Work to complete
Show each line of the data below that has the string "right" in it.

Data extract
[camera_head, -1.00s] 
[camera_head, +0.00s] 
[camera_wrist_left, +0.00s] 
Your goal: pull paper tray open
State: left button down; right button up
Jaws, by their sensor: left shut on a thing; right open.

Complete output
State: left button down; right button up
Jaws, by their sensor: left shut on a thing; right open.

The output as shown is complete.